Par jugement contradictoire du 19 janvier 2021, le tribunal de commerce de Nîmes a :

- déclaré prescrite l'action en nullité de l'action de M. Y. et Mme Y. à l'encontre du Crédit Foncier de France pour TEG erroné, ou nullité des stipulations des intérêts conventionnels ;

- déclaré prescrite l'action de M. Y. et Mme Y. en dommages et intérêts pour manquement à l'obligation de loyauté contractuelle ;

- condamné M. Y. et Mme Y. à régler à la SA Crédit Foncier de France la somme de 1.000 euros par application des dispositions de l’article 700 du code de procédure civile ;

- rejeté toutes autres demandes, fins et conclusions contraires ;

- condamné M. Y. et Mme Y. aux dépens de l'instance que le Tribunal liquide et taxe à la somme de 95,30 euros en ce non compris le coût de la citation introductive d'instance, le coût de la signification de la présente décision, ainsi que tous autres frais et accessoires.

[*]

Par déclaration du 26 février 2021, les époux Y. ont interjeté appel de cette décision.

Dans leurs dernières conclusions notifiées par voie électronique le 1er février 2022 auxquelles il sera renvoyé pour un plus ample exposé de leurs prétentions et moyens, les appelants demandent à la cour de déclarer leur appel recevable, d'infirmer le jugement en toutes ses dispositions et de :

- déclarer leurs demandes recevables et biens fondées,

- prononcer l'annulation de la stipulation d'intérêts du contrat initial qu'ils ont souscrit,

- ordonner la substitution du taux d'intérêt légal au taux conventionnel depuis la souscription du contrat initial consécutivement à l'annulation de la stipulation d'intérêts,

- prononcer la déchéance totale du droit aux intérêts conventionnels des prêts 2396135 et 2396136 qu'ils ont souscrit auprès de la société Crédit Foncier de France,

- condamner la société Crédit Foncier de France à leur restituer le montant des intérêts indûment par l'effet de la pratique du diviseur 360,

- condamner la société Crédit Foncier de France à leur payer la somme de 10.000 euros à titre de dommages et intérêts pour manquement à l'obligation de loyauté contractuelle,

- condamner la société Crédit Foncier de France à leur payer la somme de 4.000 euros au titre de l'article 700 du code de procédure civile,

- rejeter toutes demandes et prétentions contraires de la société Crédit Foncier de France.

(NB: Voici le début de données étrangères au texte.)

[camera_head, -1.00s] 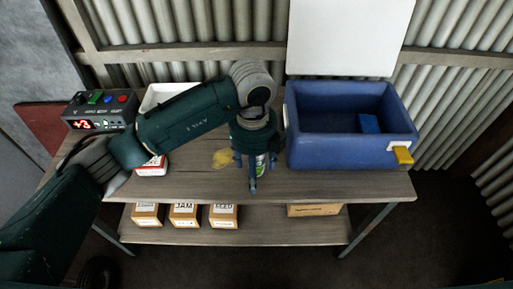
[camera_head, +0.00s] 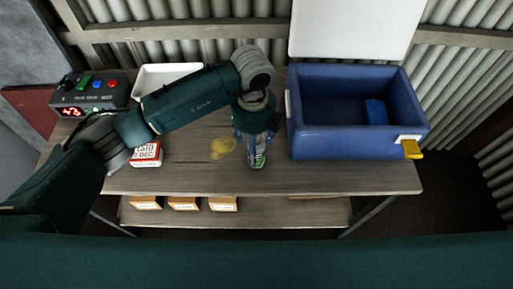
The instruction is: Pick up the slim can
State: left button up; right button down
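The slim can (camera_head: 258,160), silvery with some green near its bottom, stands near the middle of the workbench top. My left gripper (camera_head: 254,146) points down over it from above. Its fingers are around the can's upper part, and the hand hides the can's top. Whether the fingers press on the can is too small to tell. My right gripper is out of view.
A blue bin (camera_head: 350,143) with a small blue block (camera_head: 376,111) inside stands right of the can. A red-and-white box (camera_head: 146,155), a white tray (camera_head: 150,84) and a control box (camera_head: 90,97) are left. A yellow stain (camera_head: 222,148) marks the bench.

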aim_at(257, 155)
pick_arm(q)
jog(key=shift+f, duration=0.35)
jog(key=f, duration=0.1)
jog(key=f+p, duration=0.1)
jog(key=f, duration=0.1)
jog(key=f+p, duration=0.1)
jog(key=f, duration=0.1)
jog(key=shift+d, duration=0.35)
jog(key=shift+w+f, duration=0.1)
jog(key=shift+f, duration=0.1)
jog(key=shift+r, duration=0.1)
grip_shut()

Ils font notamment valoir que :

- leur action est recevable puisque la prescription telle que définie à l'article 2224 du code civil n'est pas encourue en matière de clause abusive ainsi que le prévoit l'article L. 212-1 du code de la consommation et que, le prêt litigieux étant toujours en cours d'exécution, aucune prescription ne peut être acquise ;

- les conditions de mise en œuvre de la responsabilité contractuelle de la banque sont réunies, cette dernière ayant manqué à son obligation de loyauté dans la conclusion et l'exécution du contrat en occultant le coût du préfinancement dans la présentation du TEG et du coût final du crédit qui a été fait en mettant en place un calcul des intérêts périodiques basé sur la pratique prohibée du diviseur 360 jours ;

- au regard de la directive 2014/17/UE du Parlement européen et du Conseil de l'UE du 4 février 2014 et de la jurisprudence de la CJUE d'une part, et de l'ordonnance n° 2019-740 du 17 juillet 2019 d'autre part, les sanctions devant être prononcées à l'égard de la banque sont la nullité de la stipulation d'intérêts et à défaut la déchéance totale du droit aux intérêt outre la condamnation de la banque au paiement de dommages-intérêts.

[*]

Dans ses dernières conclusions notifiées par voie électronique le 1er février 2022 auxquelles il sera également renvoyé, l'intimée demande à la cour de :

- la recevoir en ses écritures et y faisant droit,

- confirmer le jugement entrepris en toutes ses dispositions.

Y ajoutant :

- déclarer prescrite et comme telle irrecevable l'action en déchéance du droit du prêteur aux intérêts conventionnels.

A défaut :

- déclarer mal fondées les demandes des époux Y. et les débouter de l'ensemble de leurs demandes.

En tout état de cause,

- condamner solidairement les époux Y. à lui verser la somme de 5.000 euros sur le fondement de l'article 700 du code de procédure civile.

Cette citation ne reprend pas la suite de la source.